----- Source excerpt

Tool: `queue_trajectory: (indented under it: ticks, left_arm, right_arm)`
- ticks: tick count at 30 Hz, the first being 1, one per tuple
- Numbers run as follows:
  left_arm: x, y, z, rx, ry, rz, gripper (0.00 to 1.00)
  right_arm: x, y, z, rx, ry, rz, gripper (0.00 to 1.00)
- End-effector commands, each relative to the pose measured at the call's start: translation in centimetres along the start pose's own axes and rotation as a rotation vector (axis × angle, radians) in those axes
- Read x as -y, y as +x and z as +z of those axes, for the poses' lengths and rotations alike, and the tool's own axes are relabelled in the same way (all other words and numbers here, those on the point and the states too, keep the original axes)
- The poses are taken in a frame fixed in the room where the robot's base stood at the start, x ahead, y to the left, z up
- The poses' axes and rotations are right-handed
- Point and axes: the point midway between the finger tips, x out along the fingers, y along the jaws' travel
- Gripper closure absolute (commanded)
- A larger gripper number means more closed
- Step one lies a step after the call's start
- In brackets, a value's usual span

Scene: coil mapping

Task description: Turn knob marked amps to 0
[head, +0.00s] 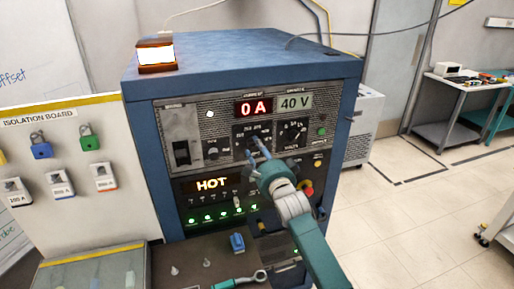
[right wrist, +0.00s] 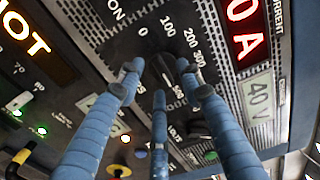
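The amps knob (right wrist: 167,72) is dark and sits on a panel with a scale of 0, 100, 200, 300 and on; my fingers partly hide it and I cannot read where it points. The current display (head: 254,107) glows red with 0 A; it also shows in the right wrist view (right wrist: 245,42). My right gripper (head: 257,150) is at the panel below this display. In the right wrist view its three blue fingers (right wrist: 158,78) stand apart around the knob. Whether they press on it cannot be told. My left gripper is not in view.
The blue cabinet (head: 240,48) carries a lit lamp (head: 156,54), a volts knob (head: 294,132), a 40 V display (head: 295,102) and a HOT display (head: 212,184). A red button (head: 307,188) is right of my wrist. An isolation board (head: 70,170) with padlocks stands left. Open floor lies right.

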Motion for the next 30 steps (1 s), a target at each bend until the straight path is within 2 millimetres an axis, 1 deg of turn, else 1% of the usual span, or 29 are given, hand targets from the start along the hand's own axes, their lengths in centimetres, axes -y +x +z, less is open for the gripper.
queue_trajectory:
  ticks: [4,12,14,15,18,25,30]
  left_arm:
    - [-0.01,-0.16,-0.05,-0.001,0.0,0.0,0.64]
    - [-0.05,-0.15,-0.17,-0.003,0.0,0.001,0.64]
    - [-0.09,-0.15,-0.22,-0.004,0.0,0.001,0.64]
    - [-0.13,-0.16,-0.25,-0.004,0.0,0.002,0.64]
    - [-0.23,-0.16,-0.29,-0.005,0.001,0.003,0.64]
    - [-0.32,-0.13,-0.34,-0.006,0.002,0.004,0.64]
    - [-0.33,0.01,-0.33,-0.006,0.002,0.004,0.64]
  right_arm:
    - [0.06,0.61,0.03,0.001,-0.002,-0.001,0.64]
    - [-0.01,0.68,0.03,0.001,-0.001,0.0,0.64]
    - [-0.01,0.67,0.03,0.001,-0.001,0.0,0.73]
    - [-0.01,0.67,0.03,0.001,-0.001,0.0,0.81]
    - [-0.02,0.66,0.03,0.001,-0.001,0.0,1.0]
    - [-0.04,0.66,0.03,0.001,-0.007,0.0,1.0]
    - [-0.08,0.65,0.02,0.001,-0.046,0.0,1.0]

----------

Exercise goal ▸ Without the pictures, retype the whole of the material above exactly.

Reply ▸
Tool: `queue_trajectory: (indented under it: ticks, left_arm, right_arm)`
- ticks: tick count at 30 Hz, the first being 1, one per tuple
- Numbers run as follows:
  left_arm: x, y, z, rx, ry, rz, gripper (0.00 to 1.00)
  right_arm: x, y, z, rx, ry, rz, gripper (0.00 to 1.00)
- End-effector commands, each relative to the pose measured at the call's start: translation in centimetres along the start pose's own axes and rotation as a rotation vector (axis × angle, radians) in those axes
- Read x as -y, y as +x and z as +z of those axes, for the poses' lengths and rotations alike, and the tool's own axes are relabelled in the same way (all other words and numbers here, those on the point and the states too, keep the original axes)
- The poses are taken in a frame fixed in the room where the robot's base stood at the start, x ahead, y to the left, z up
- The poses' axes and rotations are right-handed
- Point and axes: the point midway between the finger tips, x out along the fingers, y along the jaws' travel
- Gripper closure absolute (commanded)
- A larger gripper number means more closed
- Step one lies a step after the call's start
- In brackets, a value's usual span

Scene: coil mapping

Task description: Turn knob marked amps to 0
[head, +0.00s] 
[right wrist, +0.00s] 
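The amps knob (right wrist: 167,72) is dark and sits on a panel with a scale of 0, 100, 200, 300 and on; my fingers partly hide it and I cannot read where it points. The current display (head: 254,107) glows red with 0 A; it also shows in the right wrist view (right wrist: 245,42). My right gripper (head: 257,150) is at the panel below this display. In the right wrist view its three blue fingers (right wrist: 158,78) stand apart around the knob. Whether they press on it cannot be told. My left gripper is not in view.
The blue cabinet (head: 240,48) carries a lit lamp (head: 156,54), a volts knob (head: 294,132), a 40 V display (head: 295,102) and a HOT display (head: 212,184). A red button (head: 307,188) is right of my wrist. An isolation board (head: 70,170) with padlocks stands left. Open floor lies right.

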Motion for the next 30 steps (1 s), a target at each bend until the straight path is within 2 millimetres an axis, 1 deg of turn, else 1% of the usual span, or 29 are given, hand targets from the start along the hand's own axes, their lengths in centimetres, axes -y +x +z, less is open for the gripper.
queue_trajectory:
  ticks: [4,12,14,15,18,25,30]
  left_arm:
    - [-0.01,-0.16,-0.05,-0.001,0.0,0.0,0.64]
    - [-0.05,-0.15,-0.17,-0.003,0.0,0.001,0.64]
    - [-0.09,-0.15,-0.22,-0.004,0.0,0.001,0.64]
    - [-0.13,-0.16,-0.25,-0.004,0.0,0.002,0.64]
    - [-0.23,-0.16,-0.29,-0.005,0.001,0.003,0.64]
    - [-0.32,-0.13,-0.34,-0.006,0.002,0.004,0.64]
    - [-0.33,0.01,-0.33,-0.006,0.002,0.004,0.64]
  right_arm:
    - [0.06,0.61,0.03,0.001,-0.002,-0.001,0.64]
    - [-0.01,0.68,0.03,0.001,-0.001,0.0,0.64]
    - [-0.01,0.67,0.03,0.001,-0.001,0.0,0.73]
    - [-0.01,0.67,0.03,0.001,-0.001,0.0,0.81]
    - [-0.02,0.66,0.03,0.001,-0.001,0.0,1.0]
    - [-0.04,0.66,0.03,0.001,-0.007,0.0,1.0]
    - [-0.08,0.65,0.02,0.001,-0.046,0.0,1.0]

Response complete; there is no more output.